De La Rue Falls to 18-Month Low After Forecast Cut: London Mover

Oct. 23 (Bloomberg) -- De La Rue Plc plunged to the lowest in more than 18 months after the world’s biggest banknote printer reduced its profit target, citing pricing pressure because of competition.

The shares dropped 9.7 percent to 885.5 pence, the lowest since April 2012. The company reduced its forecast for operating profit this fiscal year to about 90 million pounds ($145 million) from 100 million pounds.

“The continuing overcapacity in the banknote paper market has led to a worsening pricing environment in the printed banknote market,” the Basingstoke, England-based company said in a statement today.

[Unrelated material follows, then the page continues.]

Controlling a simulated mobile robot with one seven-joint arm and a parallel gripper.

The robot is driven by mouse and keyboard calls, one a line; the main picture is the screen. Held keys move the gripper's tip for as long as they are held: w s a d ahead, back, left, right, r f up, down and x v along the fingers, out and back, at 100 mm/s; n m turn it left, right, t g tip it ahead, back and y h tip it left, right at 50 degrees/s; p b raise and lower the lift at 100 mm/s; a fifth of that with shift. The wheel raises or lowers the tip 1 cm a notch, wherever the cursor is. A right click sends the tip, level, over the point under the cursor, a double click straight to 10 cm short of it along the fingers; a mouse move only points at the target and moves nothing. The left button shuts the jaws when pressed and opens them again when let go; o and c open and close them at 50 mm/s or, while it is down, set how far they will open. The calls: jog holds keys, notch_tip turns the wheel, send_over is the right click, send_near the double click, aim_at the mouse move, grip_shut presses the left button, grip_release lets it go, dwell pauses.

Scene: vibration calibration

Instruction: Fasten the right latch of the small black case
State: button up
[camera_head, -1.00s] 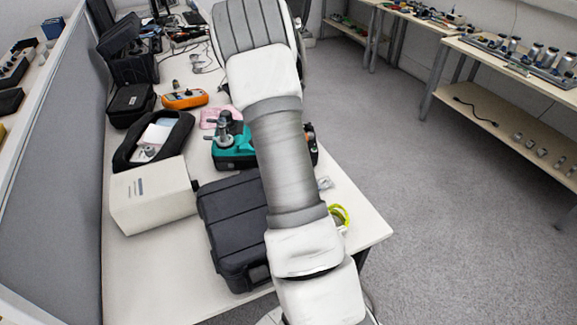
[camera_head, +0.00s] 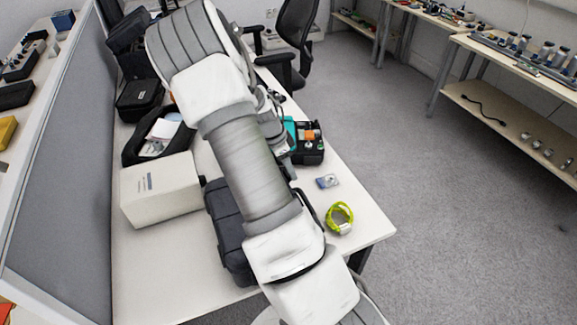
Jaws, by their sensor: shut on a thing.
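A dark ridged case (camera_head: 228,225) lies on the table below my arm, which covers its right part; no latch of it can be made out. A smaller black case (camera_head: 139,100) stands farther back at the left, apparently closed, its latches too small to tell. I cannot tell for certain which one the task names. My arm crosses the middle of the head view from lower right to upper left.
A white box (camera_head: 160,190) and an open black pouch with papers (camera_head: 158,138) stand left. A teal and black device (camera_head: 308,143), a small card-like item (camera_head: 327,181) and a yellow-green ring-shaped item (camera_head: 340,217) lie right. A grey partition (camera_head: 62,180) borders the table.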

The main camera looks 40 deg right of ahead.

Recent orders for delivery in the second half of this fiscal year and the next year reflect this pricing pressure, it said.

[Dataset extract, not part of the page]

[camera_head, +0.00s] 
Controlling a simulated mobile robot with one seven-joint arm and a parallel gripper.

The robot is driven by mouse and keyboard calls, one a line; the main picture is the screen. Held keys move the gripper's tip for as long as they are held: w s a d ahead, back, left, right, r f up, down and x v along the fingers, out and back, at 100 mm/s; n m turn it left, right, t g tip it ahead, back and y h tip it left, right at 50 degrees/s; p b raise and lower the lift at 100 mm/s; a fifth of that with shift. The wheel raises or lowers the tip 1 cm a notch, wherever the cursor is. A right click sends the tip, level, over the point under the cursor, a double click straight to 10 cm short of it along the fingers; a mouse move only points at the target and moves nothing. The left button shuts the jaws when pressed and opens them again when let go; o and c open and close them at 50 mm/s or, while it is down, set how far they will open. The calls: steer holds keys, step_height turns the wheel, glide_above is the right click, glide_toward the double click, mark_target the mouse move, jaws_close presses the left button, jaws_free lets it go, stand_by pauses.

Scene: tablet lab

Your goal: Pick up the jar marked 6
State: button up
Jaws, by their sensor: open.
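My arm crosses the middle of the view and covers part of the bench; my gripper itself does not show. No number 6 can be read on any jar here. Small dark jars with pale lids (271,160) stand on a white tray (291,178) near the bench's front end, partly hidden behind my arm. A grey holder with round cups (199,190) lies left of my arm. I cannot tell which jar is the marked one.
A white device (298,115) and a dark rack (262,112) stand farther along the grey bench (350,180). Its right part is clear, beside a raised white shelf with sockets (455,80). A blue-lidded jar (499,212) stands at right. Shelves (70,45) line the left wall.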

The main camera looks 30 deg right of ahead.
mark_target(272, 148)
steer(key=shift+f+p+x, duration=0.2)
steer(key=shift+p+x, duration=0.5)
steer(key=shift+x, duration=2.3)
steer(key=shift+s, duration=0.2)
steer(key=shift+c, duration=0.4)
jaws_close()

De La Rue is reducing costs to compete with banknote producers in countries such as India. The company, which has been involved in the design and production of more than 150 national currencies in recent years, has said it will reduce expenses by 40 million pounds in this fiscal year.

The stock has dropped 3 percent this year, valuing De La Rue at 884 million pounds. It was the biggest decliner today on the FTSE All-Share Index.

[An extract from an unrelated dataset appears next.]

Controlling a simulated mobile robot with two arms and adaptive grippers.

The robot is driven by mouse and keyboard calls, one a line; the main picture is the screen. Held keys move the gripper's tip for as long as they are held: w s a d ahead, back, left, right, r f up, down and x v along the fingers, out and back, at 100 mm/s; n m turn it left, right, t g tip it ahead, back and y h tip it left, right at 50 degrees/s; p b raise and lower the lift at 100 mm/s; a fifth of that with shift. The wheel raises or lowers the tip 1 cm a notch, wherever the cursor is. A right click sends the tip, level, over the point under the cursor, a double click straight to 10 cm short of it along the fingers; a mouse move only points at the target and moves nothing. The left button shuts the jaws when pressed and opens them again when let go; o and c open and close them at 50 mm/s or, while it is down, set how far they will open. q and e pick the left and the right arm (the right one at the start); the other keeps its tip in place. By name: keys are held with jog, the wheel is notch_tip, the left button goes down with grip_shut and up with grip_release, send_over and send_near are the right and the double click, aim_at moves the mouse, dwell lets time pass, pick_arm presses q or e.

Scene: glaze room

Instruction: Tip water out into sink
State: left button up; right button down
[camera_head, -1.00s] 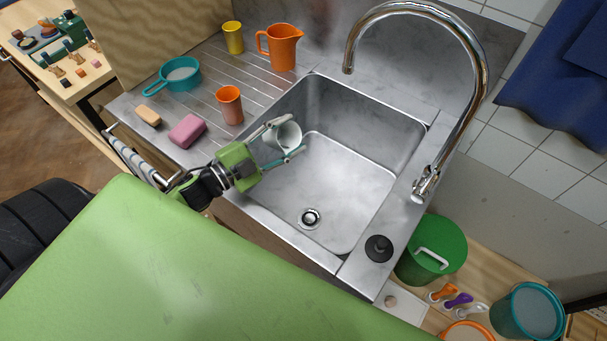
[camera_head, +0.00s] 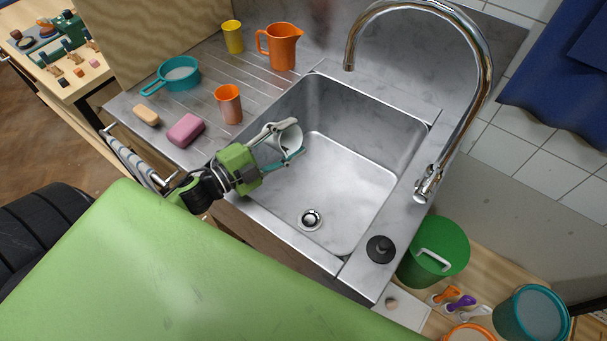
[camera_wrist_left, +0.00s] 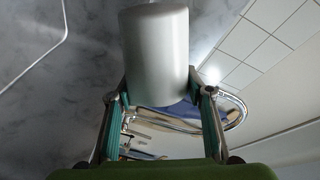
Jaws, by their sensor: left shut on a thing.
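A white cup (camera_head: 283,138) is held by my left gripper (camera_head: 292,140) over the left part of the steel sink (camera_head: 345,185). The gripper's two fingers are shut on the cup's sides. The cup is tilted in the head view; I cannot tell whether there is water in it, and no stream shows. In the left wrist view, the cup (camera_wrist_left: 155,55) is a plain pale cylinder beyond and between the fingers of the left gripper (camera_wrist_left: 162,100). The sink bottom looks empty, with a round drain (camera_head: 311,219). My right gripper is not in view.
A tall chrome tap (camera_head: 474,60) arches over the sink's right side. The drainboard at left holds an orange jug (camera_head: 281,48), orange cup (camera_head: 229,106), yellow cup (camera_head: 232,38), teal pan (camera_head: 178,73), pink sponge (camera_head: 186,130) and tan block (camera_head: 146,115).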

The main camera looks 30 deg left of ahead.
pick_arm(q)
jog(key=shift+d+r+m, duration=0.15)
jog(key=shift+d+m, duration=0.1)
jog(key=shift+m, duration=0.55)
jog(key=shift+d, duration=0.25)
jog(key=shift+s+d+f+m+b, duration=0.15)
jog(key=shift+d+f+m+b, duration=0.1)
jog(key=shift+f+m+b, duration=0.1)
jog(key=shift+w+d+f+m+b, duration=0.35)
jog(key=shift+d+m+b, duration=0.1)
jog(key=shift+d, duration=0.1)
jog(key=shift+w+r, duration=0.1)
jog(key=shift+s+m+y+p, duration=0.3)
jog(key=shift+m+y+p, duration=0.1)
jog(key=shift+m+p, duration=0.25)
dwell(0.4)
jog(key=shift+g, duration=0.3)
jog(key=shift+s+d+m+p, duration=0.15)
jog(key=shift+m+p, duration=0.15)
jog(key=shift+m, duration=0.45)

“Excess capacity in banknote paper markets means paper prices are under pressure and that leads us to think that medium-term the road to recovery for De La Rue could be quite tricky,” Paul Jones, an analyst at Panmure Gordon & Co., said in an interview.

Panmure Gordon reduced its recommendation for De La Rue to sell from hold and cut the stock’s target price to 786 pence from 964 pence. Investec Plc downgraded De La Rue to hold from add and reduced the target price to 885 pence from 1,070 pence.

De La Rue’s first-half operating profit rose 18 percent from a year earlier to about 39 million pounds, in line with expectations, according to today’s statement. Banknote print volumes fell 10 percent to 2.6 billion notes, while paper volumes increased 4 percent to 4,700 metric tons.